And ensure you have enough disk space for model downloads.

## ⚡ Performance Test with model large-v3

- GPU (NVIDIA RTX 2000E): synced a 44-minute episode in ~82 seconds.
- CPU (Intel i5-12600H): synced the same 44-minute episode in ~16 minutes.
- Notes: Results vary by hardware, drivers, and model precision. Haven't tested other devices extensively; it should work on AMD and Intel GPUs as well.

### ⚡ Performance Benchmarks

*Tests performed on a 44-minute video file (English). With music and gun fire scenes.* **Hardware:** NVIDIA RTX 2000E Ada Generation (16 GB)
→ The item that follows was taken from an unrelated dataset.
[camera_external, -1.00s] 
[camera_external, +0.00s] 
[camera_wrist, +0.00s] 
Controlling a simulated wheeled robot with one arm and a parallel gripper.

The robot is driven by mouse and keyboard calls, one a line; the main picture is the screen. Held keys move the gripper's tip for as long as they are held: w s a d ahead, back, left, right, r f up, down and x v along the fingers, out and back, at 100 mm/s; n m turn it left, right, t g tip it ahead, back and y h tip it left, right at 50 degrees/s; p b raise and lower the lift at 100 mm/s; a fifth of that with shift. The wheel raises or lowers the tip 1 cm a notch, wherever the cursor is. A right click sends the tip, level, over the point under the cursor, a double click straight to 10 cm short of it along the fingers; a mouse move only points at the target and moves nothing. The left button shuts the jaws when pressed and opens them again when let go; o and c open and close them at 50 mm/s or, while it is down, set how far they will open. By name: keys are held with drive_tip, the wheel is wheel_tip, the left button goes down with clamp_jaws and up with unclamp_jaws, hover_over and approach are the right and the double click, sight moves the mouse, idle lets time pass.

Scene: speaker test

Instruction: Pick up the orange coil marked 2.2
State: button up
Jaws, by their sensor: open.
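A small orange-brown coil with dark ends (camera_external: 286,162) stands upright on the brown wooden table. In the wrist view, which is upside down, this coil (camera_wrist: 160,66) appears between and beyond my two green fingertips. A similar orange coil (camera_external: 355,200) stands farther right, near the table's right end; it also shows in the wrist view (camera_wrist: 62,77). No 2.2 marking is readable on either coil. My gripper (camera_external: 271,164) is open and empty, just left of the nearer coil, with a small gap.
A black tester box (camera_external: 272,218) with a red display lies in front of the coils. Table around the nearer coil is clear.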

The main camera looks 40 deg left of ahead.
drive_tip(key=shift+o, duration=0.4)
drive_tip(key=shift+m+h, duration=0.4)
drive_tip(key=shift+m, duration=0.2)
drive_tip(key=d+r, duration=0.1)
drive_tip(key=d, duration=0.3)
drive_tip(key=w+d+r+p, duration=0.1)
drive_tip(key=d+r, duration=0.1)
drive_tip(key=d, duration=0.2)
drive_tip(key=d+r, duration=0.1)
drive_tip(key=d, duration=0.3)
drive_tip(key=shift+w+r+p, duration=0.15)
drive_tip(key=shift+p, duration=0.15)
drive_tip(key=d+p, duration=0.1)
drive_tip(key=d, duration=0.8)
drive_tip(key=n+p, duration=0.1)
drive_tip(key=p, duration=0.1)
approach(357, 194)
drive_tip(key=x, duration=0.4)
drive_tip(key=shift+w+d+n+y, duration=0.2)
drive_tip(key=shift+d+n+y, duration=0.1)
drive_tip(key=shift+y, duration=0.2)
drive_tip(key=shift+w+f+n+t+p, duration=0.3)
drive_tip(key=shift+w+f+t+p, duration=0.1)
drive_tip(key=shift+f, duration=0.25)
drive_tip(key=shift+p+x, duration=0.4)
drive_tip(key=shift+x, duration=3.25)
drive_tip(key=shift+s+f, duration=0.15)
| Model | Translation | Time | Speed | Anchors Found | User Score | Notes |
| :--- | :---: | :---: | :---: | :---: | :--- | :--- |
| **Large-v3** | 3.3B | 98s | ~27x | 514 | 10 / 10 | Translation of 669 lines added 16s. |
| **Large-v3** | N/A | 82s | ~32x | 600 | 10 / 10 | The gold standard for accuracy, but slower. |
| **Medium.en** | N/A | 62s | ~42x | 598 | 10 / 10 | Best Balance. Perfect sync, identical to Large-v3 but 25% faster. |
| **Small.en** | N/A | 44s | ~60x | 603 | 9.9 / 10 | Fastest usable. Twice as fast as Large-v3. Minor sync drift (<0.1s). |
| **Base.en** | N/A | 35s | ~75x | 585 | 9.7 / 10 | Very fast, but prone to drift on non-speech sounds (e.g., gunshots). |

### 📉 CPU Performance Benchmarks

*Tests performed on a 44-minute video file (English).* **Hardware:** 12th Gen Intel Core i5-12600H

| Model | Translation | Time | Speed | Anchors Found | User Score | Notes |
| :--- | :---: | :---: | :---: | :---: | :---: | :--- |
| **Large-v3** | N/A | ~16 min | ~2.7x | 599 | 10 / 10 | *Baseline.* Too slow for daily use on CPU. |
| **Medium.en** |	1.3B | 12.5 min | ~3.5x | 518 | 10 / 10 | Translation of 669 lines added ~60s. |
| **Medium.en** | N/A | 11.5 min | ~3.8x | 595 | 10 / 10 | Accurate, but the extra 6-minute wait didn't add much value. |
| **Small.en** | N/A | 5.7 min | ~7.6x | 601 | 10 / 10 | 2x faster than Medium with *better* anchor detection. |
| **Base.en** | N/A | 4.1 min | ~11x | 579 | 9.7 / 10 | Decent, but not significantly better than Tiny to justify the extra time. |
| **Tiny.en** | N/A | 3.7 min | ~12x | 572 | 9.5 / 10 | Incredibly fast. Good overall sync, but slightly less precise start times (ms delay). |

## 📥 Subtitle Download

Automatically or manually download subtitles for a specific file or all files in the directory.

Available Providers:
- SubDL (If credentials set on the config file)
- OpenSubtitles (If credentials set on the config file)
- Addic7ed 
- Podnapisi (Disabled by default. It slows down every subtitles search significantly without providing extra value. Can be enabled on the config file)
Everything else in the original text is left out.